● **Records for this exercise**:
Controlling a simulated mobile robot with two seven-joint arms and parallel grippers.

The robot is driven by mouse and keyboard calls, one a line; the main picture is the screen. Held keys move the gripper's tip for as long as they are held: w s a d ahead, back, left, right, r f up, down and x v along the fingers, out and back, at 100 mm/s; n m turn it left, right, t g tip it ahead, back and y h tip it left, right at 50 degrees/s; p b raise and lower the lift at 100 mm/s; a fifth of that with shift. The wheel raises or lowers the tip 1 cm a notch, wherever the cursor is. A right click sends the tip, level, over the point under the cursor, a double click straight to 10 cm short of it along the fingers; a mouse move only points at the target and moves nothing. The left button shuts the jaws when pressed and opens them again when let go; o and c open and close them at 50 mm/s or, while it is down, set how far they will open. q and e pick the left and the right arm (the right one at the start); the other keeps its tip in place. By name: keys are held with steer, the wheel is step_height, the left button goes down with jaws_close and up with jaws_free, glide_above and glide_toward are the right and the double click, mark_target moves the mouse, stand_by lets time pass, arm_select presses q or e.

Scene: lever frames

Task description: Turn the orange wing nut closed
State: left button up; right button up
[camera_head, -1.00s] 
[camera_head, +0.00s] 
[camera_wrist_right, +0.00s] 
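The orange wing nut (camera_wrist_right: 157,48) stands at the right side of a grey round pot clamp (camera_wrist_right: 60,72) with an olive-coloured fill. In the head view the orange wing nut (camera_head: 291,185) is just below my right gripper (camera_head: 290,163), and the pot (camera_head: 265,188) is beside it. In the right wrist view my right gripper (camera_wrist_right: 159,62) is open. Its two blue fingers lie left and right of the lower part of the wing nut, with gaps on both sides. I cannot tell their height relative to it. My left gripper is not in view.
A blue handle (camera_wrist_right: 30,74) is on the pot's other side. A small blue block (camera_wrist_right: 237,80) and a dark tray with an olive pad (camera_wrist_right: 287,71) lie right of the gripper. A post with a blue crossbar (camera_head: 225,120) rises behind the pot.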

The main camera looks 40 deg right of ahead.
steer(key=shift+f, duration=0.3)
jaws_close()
==
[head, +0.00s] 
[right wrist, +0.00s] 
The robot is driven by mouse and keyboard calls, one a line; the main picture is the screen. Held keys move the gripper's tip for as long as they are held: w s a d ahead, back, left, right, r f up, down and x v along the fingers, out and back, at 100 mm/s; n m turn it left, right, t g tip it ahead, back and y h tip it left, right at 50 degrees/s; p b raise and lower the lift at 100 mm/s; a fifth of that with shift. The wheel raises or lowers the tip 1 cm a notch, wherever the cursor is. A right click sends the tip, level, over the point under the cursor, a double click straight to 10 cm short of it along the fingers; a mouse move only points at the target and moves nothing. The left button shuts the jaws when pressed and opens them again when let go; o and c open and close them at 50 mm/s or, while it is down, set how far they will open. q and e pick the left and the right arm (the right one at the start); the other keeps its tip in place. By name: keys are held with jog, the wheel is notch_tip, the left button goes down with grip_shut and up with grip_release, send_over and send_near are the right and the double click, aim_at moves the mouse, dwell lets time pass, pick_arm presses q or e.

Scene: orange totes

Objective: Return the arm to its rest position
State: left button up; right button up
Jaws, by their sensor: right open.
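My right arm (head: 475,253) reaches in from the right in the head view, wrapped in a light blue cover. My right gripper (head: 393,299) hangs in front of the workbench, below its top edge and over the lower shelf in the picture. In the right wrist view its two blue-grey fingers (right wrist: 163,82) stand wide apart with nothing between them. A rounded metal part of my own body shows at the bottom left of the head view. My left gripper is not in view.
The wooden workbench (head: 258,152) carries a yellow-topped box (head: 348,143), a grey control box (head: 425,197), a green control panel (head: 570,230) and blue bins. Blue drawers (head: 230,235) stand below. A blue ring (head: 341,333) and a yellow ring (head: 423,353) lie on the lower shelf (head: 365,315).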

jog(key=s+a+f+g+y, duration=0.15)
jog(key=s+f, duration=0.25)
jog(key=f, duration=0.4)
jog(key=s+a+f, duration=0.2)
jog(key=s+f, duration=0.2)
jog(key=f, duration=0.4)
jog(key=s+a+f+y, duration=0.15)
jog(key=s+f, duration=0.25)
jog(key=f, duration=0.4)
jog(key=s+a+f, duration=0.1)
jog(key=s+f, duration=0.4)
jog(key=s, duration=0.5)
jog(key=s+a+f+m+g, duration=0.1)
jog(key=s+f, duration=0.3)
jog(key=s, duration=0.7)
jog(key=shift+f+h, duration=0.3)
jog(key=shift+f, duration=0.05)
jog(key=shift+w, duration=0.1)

● **The task**:
Copy out each line of the data where the string "Scene" appears.

● **Result below**:
Scene: lever frames
Scene: orange totes

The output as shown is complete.